▸ Given exercise
Give again, verbatim, the lines between the line that contains "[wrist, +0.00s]" and the line that contains "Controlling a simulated", counting both ends. Pictures are excluded from the copy.

▸ Information shown
--- begin ---

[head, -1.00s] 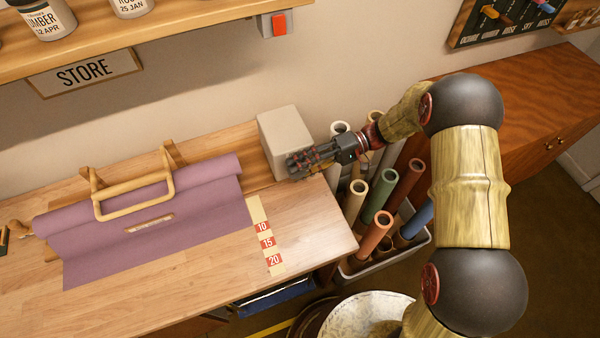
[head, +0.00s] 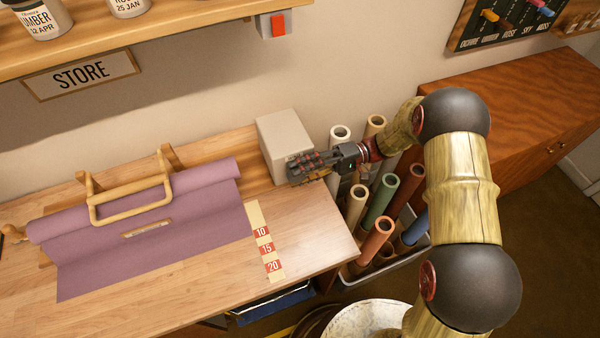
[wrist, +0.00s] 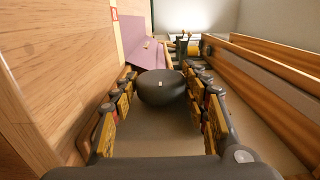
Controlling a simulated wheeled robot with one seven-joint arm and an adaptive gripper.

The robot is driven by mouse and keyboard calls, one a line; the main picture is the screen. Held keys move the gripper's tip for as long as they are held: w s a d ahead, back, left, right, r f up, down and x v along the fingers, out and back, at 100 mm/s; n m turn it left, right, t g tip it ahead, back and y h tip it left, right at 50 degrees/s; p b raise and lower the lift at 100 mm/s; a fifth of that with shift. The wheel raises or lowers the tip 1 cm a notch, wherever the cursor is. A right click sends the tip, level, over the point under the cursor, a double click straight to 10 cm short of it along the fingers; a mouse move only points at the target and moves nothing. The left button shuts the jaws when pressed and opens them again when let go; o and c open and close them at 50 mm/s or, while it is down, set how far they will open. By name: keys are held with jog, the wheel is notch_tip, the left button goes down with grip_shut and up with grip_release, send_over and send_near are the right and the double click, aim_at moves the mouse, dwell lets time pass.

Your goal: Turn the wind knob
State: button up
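The wind knob (wrist: 160,88) is a dark, round knob with a small pale mark on it. It sits between the fingers of my gripper (wrist: 162,85) in the wrist view. The fingers are spread, one on each side of the knob, with their tips close to its edges; I cannot tell whether they touch. In the head view my gripper (head: 292,172) is at the front right of the pale grey box (head: 283,135), and the knob is hidden there. Purple cloth (head: 150,235) hangs from a roll left of the box.
A bin (head: 385,268) of several coloured rolls stands close below my wrist, right of the wooden table (head: 190,290). A numbered strip (head: 265,240) lies on the table beside the cloth. A wooden cabinet (head: 510,110) stands at the right.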

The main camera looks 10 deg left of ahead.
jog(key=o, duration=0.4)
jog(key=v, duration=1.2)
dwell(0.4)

--- end ---

▸ Task solution
[wrist, +0.00s] 
Controlling a simulated wheeled robot with one seven-joint arm and an adaptive gripper.

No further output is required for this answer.